** Start of Dataset excerpt **

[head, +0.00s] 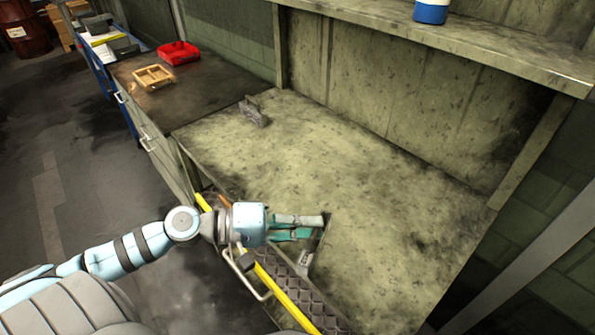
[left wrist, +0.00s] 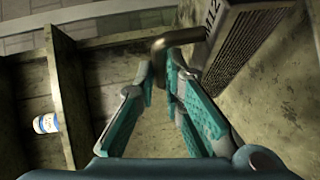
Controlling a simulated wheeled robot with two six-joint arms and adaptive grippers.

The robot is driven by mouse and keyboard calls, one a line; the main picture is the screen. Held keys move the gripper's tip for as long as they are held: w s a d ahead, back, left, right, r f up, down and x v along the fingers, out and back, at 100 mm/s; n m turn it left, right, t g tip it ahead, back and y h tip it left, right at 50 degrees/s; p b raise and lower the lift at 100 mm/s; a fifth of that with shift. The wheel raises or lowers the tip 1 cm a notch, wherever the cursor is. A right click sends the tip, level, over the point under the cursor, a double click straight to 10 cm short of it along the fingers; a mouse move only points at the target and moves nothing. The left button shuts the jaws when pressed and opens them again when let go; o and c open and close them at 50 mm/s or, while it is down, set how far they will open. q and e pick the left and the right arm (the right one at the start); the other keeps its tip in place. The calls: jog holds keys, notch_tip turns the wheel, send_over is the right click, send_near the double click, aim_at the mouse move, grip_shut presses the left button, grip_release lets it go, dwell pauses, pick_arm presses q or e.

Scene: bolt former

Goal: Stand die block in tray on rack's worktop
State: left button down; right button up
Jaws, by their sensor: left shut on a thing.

** End of Dataset excerpt **

▶ **Required work**
Tally the lines in this data that hold the word "right" and state only the count.

▶ **Task result**
2